I am still amazed at how nice the trains are in Japan compared to Los Angeles. And how much more polite the people are.

On Tuesday I went on a mini Izakaya run in Otawara and enjoyed some delicious food and an excellent drink called a "Samurai Rock." Anybody ever had this drink? It is sake and lime juice on ice and it is goooood! I also did karaoke for the first time and not very well. Micheal Jackson was probably turning in his grave. :-)

Much of the rest of the short trip was just spent visiting friends and family so there is not much to report. One of the interesting things I was able to do was spend some time at a pre-school in Otawara. I spent about a half an hour with a class of 4 and 5 year-olds which was a lot of fun. I loved playing and interacting with the kids. It was funny so many would start talking to me at the same time in Japanese and asking questions but I did not not know what they were saying. One interesting thing about Japanese school kids of this age that I have read on some English teacher blogs is how some of the children have a strange habit of smacking you in the butt or in your private area. And amazingly I too experienced this as well.
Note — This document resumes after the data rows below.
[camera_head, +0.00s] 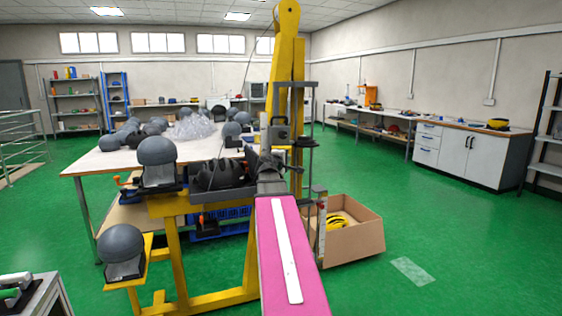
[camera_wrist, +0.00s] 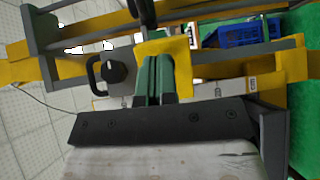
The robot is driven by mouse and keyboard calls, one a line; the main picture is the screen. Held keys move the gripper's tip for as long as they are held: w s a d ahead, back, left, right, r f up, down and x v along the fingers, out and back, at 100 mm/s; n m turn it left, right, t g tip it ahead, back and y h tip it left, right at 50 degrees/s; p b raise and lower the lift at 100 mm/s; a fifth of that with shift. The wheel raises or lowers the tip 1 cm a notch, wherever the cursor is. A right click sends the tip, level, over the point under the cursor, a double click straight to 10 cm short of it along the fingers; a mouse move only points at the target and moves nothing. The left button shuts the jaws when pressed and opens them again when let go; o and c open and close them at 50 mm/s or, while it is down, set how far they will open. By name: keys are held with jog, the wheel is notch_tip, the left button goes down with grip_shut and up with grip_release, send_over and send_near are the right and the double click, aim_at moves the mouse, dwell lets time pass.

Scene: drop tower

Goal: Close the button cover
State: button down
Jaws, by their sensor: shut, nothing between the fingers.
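In the wrist view, my gripper (camera_wrist: 158,75) is shut and empty, its green fingers side by side. A yellow bent plate (camera_wrist: 181,62), possibly the button cover, lies right at the fingertips and partly surrounds them. I cannot tell whether they touch it or whether it is open. No button shows. A dark round knob (camera_wrist: 114,72) with a handle is to the left on a grey panel. In the head view, the yellow drop tower (camera_head: 285,90) stands beyond my pink arm. My gripper and the button cover are too small or hidden there.
A grey dome headform (camera_head: 157,152) stands on the tower's frame, another (camera_head: 121,243) on a lower yellow bracket. A dark helmet-like object (camera_head: 222,174) is close left of my arm. A cardboard box (camera_head: 352,241) sits on the floor at right.

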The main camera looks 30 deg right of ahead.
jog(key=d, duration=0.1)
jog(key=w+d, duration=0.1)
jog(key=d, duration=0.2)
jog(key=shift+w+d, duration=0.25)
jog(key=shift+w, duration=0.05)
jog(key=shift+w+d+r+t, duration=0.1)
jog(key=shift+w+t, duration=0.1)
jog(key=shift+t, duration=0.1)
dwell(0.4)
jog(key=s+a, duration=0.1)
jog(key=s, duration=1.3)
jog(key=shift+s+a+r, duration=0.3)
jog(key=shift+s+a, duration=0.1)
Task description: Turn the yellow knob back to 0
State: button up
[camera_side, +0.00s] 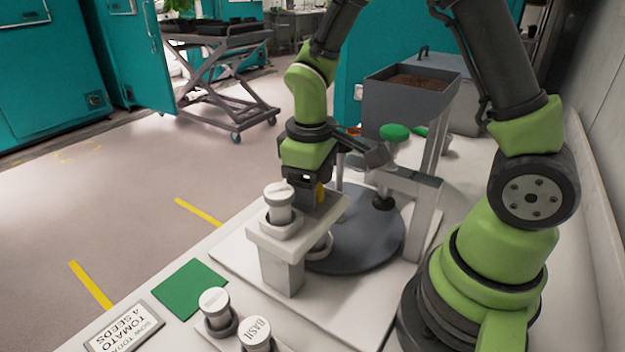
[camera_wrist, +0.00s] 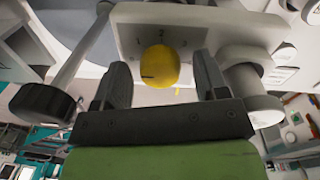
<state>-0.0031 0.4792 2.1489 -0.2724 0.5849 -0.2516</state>
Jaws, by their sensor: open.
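The yellow knob (camera_wrist: 159,64) sits on the pale panel (camera_wrist: 130,25) in the wrist view. A short dark line shows on the knob's lower left. My gripper (camera_wrist: 162,76) is open, with one finger on each side of the knob and a visible gap to each. In the side view, my gripper (camera_side: 306,184) points down at the white stand (camera_side: 285,238), and a sliver of the yellow knob (camera_side: 320,193) shows beside it.
A white-capped jar (camera_side: 279,200) stands on the stand's near end, close to my gripper. A dark round plate (camera_side: 365,240) lies behind. A green-topped stamp-like handle (camera_side: 394,132), a green square (camera_side: 190,288), a seed label (camera_side: 125,325) and a basil jar (camera_side: 256,333) are also on the bench.

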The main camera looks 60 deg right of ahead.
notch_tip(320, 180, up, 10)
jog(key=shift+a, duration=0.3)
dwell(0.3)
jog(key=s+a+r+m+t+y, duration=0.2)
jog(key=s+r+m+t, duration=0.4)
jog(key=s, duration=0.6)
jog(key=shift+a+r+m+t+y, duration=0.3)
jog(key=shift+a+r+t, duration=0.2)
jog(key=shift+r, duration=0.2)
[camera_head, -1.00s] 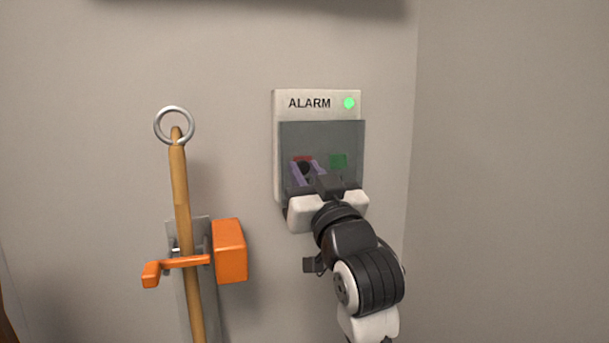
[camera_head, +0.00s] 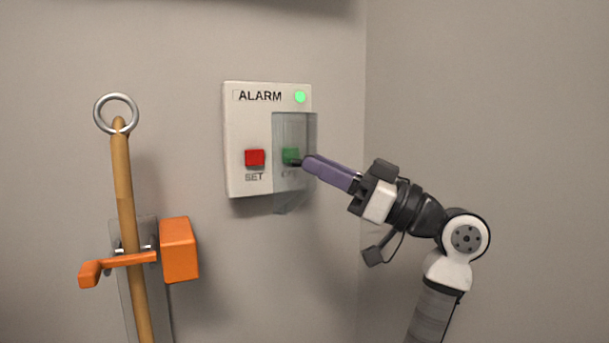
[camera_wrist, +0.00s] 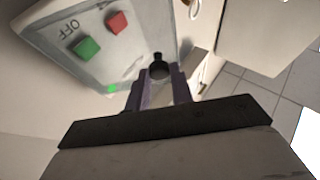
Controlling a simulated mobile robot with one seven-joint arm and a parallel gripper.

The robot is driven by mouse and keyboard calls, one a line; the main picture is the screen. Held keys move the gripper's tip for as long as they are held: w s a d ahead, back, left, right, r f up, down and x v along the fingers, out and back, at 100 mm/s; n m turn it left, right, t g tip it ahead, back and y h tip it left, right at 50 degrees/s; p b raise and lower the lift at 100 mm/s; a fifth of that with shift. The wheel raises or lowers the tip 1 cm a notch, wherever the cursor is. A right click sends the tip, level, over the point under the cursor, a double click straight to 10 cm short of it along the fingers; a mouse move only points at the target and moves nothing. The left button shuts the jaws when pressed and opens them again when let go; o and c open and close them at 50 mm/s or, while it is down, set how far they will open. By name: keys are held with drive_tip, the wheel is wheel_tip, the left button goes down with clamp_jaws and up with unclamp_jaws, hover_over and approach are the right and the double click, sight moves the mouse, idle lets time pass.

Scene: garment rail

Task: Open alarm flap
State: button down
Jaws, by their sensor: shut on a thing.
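The white alarm box (camera_head: 235,130) is on the wall, with a red SET button (camera_head: 254,158), a green button (camera_head: 291,156) and a lit green lamp (camera_head: 300,97). Its clear flap (camera_head: 292,128) is swung away from the box face, standing out near the right side. The red button is uncovered; the green one shows through the flap. My gripper (camera_head: 305,164) comes from the right, its purple fingers shut on the flap's small black knob, which shows between the fingertips in the wrist view (camera_wrist: 158,67). The wrist view also shows the green button (camera_wrist: 86,48) and red button (camera_wrist: 117,22).
A wooden pole (camera_head: 122,190) with a metal ring (camera_head: 116,114) stands at left in a holder with an orange block (camera_head: 179,249) and an orange lever (camera_head: 120,263). A wall corner lies right of the box. The wall below the box is clear.

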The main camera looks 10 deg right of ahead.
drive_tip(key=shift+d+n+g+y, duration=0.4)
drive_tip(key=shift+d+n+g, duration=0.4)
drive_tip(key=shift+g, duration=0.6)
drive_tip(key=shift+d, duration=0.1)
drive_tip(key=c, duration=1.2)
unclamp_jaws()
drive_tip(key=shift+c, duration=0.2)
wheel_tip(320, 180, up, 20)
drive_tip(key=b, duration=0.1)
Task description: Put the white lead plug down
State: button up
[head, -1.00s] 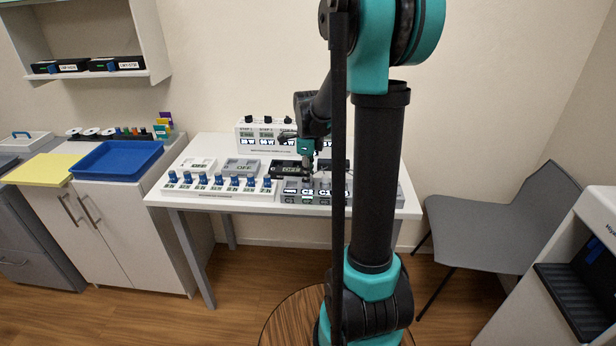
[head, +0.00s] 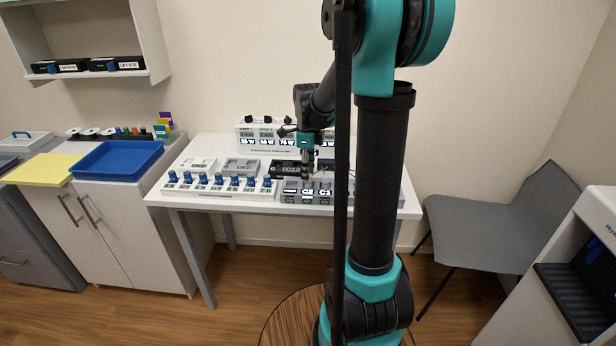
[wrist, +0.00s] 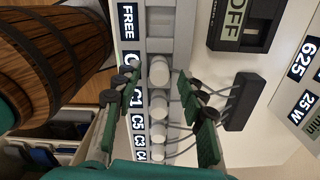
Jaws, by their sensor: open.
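In the wrist view, several white cylindrical plugs stand in a row along a grey strip (wrist: 168,45). The nearest to my fingertips is a white plug (wrist: 158,70); it stands upright between them with room on both sides. I cannot tell from its look alone whether it is the lead plug. My gripper (wrist: 158,76) is open, with one green-padded finger on each side of the row. In the head view, my gripper (head: 307,172) is over the grey labelled strip (head: 290,197) on the white table; the plugs are too small to make out there.
A black box (wrist: 240,102) with thin leads lies right of the row in the wrist view. A black meter reading OFF (wrist: 243,22) is close by. Blue-knobbed units (head: 220,184) stand left on the table (head: 165,200). A blue tray (head: 118,160) is farther left.

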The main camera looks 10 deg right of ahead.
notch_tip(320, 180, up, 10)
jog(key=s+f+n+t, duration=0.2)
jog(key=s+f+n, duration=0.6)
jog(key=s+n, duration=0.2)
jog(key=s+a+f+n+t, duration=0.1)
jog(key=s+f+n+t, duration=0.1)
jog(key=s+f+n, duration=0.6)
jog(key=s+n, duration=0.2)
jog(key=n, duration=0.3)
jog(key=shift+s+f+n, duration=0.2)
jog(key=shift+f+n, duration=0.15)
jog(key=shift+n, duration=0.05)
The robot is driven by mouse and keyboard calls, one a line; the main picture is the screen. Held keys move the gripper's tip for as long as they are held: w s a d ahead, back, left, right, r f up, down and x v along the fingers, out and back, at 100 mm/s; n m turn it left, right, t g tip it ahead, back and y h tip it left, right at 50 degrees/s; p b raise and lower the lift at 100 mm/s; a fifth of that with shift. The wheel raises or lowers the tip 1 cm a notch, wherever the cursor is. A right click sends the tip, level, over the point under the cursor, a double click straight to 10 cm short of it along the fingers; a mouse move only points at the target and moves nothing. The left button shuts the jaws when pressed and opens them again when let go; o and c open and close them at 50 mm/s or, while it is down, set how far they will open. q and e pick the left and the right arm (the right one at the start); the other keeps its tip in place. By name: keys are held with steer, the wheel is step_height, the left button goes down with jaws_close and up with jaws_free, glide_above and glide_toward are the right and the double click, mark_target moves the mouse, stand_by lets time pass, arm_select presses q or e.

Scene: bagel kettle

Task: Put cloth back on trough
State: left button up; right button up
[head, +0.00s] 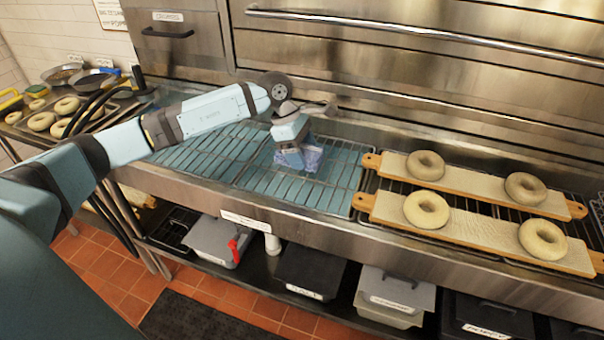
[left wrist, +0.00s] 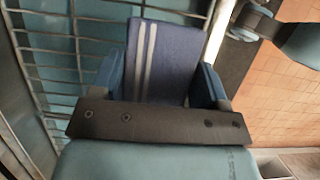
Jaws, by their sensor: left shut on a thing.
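A folded blue-purple cloth (head: 313,154) with white stripes is held in my left gripper (head: 298,160), over the trough. In the left wrist view the cloth (left wrist: 165,60) fills the space between the two fingers (left wrist: 160,85), which are shut on it. The trough's front rim (head: 240,205) runs along the counter, and wire racks (head: 270,183) lie over its blue-tinted basin. The cloth is at or just above the rack; I cannot tell if it touches. My right gripper is not in view.
Two bagel boards (head: 470,226) with bagels lie on the right part of the trough. A tray of bagels (head: 62,112) and metal bowls (head: 62,74) stand at the far left. Lidded bins (head: 310,270) sit on the shelf below. The racks left of the cloth are clear.

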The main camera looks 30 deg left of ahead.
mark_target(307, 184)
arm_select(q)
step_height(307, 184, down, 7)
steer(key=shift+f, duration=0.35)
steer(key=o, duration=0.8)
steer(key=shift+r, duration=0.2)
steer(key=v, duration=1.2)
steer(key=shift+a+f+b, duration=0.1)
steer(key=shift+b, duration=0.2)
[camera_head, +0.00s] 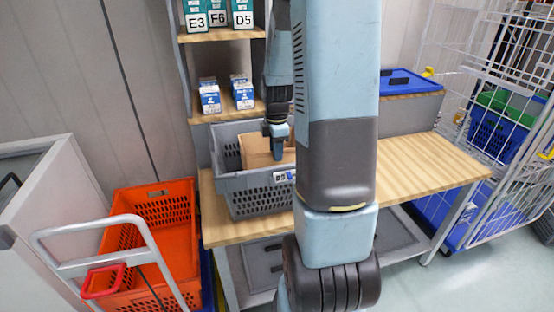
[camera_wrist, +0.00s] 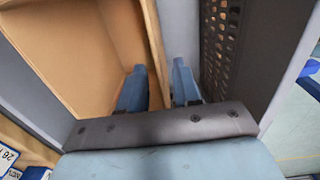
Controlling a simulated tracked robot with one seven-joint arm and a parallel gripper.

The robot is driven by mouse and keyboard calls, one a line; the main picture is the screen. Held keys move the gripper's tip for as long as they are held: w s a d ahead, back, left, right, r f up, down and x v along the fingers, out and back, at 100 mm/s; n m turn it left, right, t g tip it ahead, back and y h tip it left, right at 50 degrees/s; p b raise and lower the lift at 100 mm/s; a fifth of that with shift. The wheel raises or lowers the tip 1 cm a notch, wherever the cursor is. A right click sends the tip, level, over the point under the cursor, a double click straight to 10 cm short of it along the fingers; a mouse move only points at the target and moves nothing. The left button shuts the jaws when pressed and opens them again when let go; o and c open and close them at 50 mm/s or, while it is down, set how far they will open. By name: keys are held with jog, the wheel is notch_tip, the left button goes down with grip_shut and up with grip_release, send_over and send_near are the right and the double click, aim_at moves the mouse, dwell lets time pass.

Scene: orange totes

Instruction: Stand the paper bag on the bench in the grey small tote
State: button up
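The brown paper bag (camera_head: 256,152) is inside the grey small tote (camera_head: 262,204) on the bench. Its open top faces up in the wrist view, where I look down into the empty-looking bag (camera_wrist: 60,50). My gripper (camera_head: 276,150) is down at the bag's upper edge. In the wrist view my gripper's fingers (camera_wrist: 158,75) stand apart, one inside the bag and one outside, with the bag's wall between them. A gap shows beside the wall. The perforated tote wall (camera_wrist: 216,45) is just right of the outer finger. The bag's base is hidden.
The wooden bench (camera_head: 420,165) has clear room to the right. Shelves with blue-white cartons (camera_head: 210,97) rise behind. An orange tote (camera_head: 160,225) is at left, and a wire cage (camera_head: 490,60) at right.

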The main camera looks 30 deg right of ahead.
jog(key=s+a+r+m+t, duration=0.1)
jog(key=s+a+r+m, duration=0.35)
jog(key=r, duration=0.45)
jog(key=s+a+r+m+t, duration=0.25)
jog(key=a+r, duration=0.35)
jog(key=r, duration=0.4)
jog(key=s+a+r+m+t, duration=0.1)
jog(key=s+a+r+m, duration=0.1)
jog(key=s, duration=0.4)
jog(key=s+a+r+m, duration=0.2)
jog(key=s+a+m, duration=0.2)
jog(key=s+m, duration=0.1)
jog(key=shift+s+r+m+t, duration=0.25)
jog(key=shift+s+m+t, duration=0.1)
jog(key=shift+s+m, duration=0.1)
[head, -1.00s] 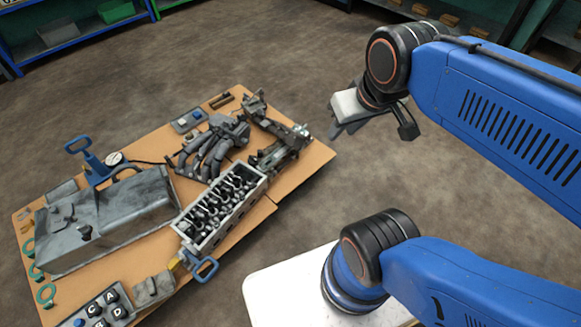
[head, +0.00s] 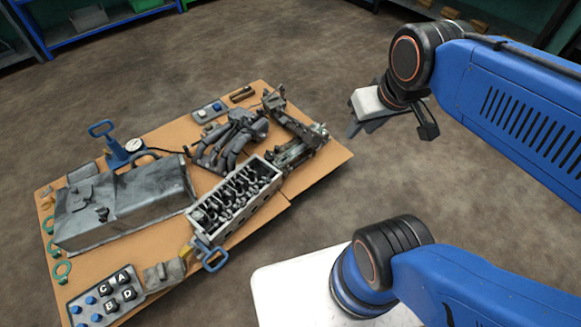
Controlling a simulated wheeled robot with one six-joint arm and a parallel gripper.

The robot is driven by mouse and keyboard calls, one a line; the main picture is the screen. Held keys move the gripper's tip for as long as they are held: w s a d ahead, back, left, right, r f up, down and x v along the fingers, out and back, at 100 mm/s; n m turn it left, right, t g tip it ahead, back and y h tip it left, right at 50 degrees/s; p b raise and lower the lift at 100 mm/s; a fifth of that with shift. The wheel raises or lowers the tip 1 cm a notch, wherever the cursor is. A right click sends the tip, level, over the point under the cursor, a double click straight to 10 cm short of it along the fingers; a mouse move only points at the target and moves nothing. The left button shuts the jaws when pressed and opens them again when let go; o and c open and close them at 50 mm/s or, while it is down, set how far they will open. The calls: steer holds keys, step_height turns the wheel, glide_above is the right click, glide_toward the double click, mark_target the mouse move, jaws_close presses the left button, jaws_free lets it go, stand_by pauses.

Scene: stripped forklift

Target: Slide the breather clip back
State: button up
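The breather clip is too small to pick out in this view. A dark grey metal tank or cover (head: 128,205) lies on the left of the brown board, with a small dark fitting on its top; I cannot tell whether the clip is there. An open engine block (head: 236,200) with several valve parts sits in the middle of the board. My gripper (head: 392,128) hangs from the blue arm at the upper right, over bare floor, well apart from the board. Its fingers are partly hidden and nothing shows clearly between them.
The brown board (head: 305,180) also holds a manifold (head: 230,138), a blue-handled pump with a gauge (head: 134,145), a lettered button panel (head: 105,298), and several green rings (head: 62,271). Shelves (head: 90,20) stand at the back. The floor between the board and my gripper is clear.

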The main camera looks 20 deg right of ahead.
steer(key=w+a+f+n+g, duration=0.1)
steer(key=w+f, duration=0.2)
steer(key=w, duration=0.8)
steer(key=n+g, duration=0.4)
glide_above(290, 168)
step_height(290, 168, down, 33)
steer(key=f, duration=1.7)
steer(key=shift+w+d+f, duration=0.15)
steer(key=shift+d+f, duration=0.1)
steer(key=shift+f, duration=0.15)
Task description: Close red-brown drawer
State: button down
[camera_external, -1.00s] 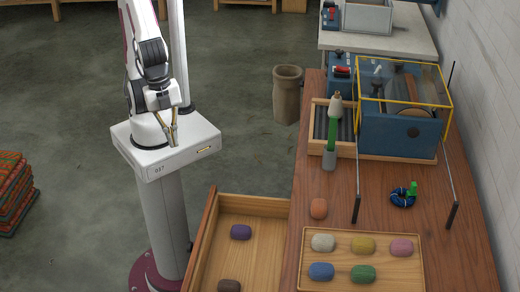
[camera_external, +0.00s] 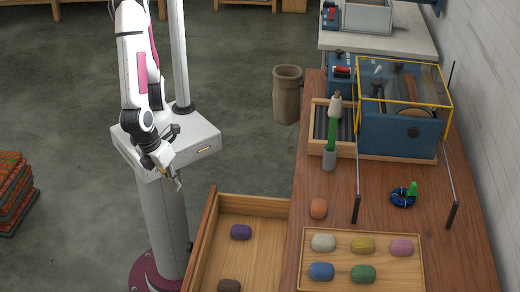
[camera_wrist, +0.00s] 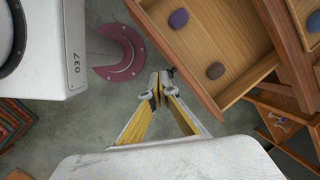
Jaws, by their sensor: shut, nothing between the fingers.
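The red-brown drawer (camera_external: 206,240) is pulled out from the left side of the wooden workbench. Inside it lie a purple skein (camera_external: 240,232) and a dark brown skein (camera_external: 229,286). My gripper (camera_external: 177,184) is shut and empty, in the air left of the drawer's back left corner and in front of my white pedestal. In the wrist view my gripper (camera_wrist: 160,82) points down past the drawer (camera_wrist: 178,58), whose outer front panel is beside the fingertips. I cannot tell the exact gap; no contact is clear.
On the bench (camera_external: 440,250) a wooden tray (camera_external: 338,285) holds several skeins, with an orange skein (camera_external: 318,208) behind it. A blue machine (camera_external: 400,135) stands farther back. A brown bin (camera_external: 287,95) stands on the floor. Folded textiles (camera_external: 15,195) lie far left.

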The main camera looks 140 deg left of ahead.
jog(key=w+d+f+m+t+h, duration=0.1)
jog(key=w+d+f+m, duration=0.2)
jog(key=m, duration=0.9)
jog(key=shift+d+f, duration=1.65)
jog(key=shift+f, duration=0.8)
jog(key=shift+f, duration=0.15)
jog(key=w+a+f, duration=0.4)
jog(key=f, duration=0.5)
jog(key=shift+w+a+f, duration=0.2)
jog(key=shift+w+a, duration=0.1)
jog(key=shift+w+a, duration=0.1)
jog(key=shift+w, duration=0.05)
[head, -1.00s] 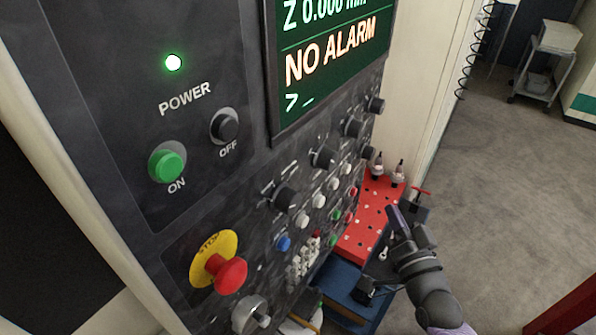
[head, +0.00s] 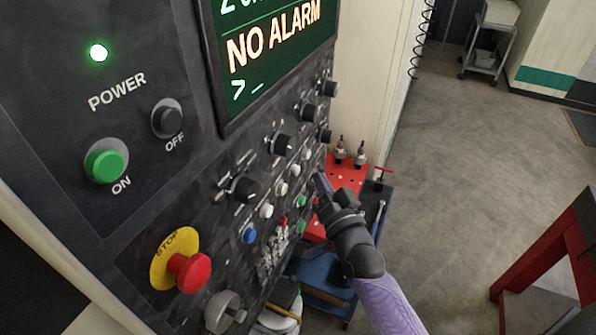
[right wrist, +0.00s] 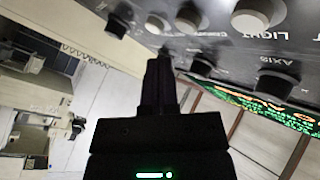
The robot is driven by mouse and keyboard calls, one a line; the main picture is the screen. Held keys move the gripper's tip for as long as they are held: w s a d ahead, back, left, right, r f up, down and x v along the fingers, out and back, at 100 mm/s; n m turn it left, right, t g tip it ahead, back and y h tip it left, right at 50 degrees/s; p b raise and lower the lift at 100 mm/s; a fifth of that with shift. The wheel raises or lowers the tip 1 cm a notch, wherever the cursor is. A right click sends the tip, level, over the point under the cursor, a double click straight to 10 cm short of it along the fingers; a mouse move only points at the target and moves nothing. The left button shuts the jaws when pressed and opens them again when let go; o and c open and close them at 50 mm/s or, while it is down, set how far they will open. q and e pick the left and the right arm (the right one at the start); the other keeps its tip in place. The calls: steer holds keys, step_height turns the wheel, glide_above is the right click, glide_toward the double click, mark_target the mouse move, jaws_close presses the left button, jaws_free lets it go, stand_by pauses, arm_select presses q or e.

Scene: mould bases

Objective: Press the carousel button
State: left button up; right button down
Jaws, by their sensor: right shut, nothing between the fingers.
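The black control panel (head: 205,205) fills the left of the head view, with rows of small buttons low on its right side. White buttons (head: 281,189) show there, and larger in the right wrist view (right wrist: 188,17). I cannot make out a clear carousel label; a small label by one white button is partly legible, beginning with C. My right gripper (head: 322,183) is shut and empty, its tips at the panel's far right end. In the right wrist view the tips (right wrist: 160,58) point toward the button row; whether they touch is unclear. My left gripper is not in view.
A red-yellow stop button (head: 188,270), a blue button (head: 249,235) and dark knobs (head: 281,145) stick out of the panel. A red tool rack (head: 346,175) on a blue cart stands behind my gripper. A red-framed table (head: 545,255) is at right. Open grey floor lies between.

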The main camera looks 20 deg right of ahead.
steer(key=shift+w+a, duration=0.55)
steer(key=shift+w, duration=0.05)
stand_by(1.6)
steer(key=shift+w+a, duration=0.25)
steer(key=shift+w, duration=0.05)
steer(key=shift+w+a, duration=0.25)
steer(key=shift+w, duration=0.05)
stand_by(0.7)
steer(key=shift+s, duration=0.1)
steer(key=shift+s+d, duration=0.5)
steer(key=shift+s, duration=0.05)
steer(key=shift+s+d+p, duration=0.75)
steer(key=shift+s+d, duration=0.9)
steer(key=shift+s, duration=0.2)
At one point I was standing surrounded by several children who were smacking my ass and private area from the front and behind me, even reaching between my legs from behind to smack me in the area. Very odd. But they were great kids and I had a lot fun with them.

The flight back was better than expected with two small children. My boys slept most of the flight which is a blessing and we had a serious tail-wind which got us back to LA in less than 9 hours, about 30 minutes less than normal. But the United flight attendants are kinda rude however. I probably will not fly United again.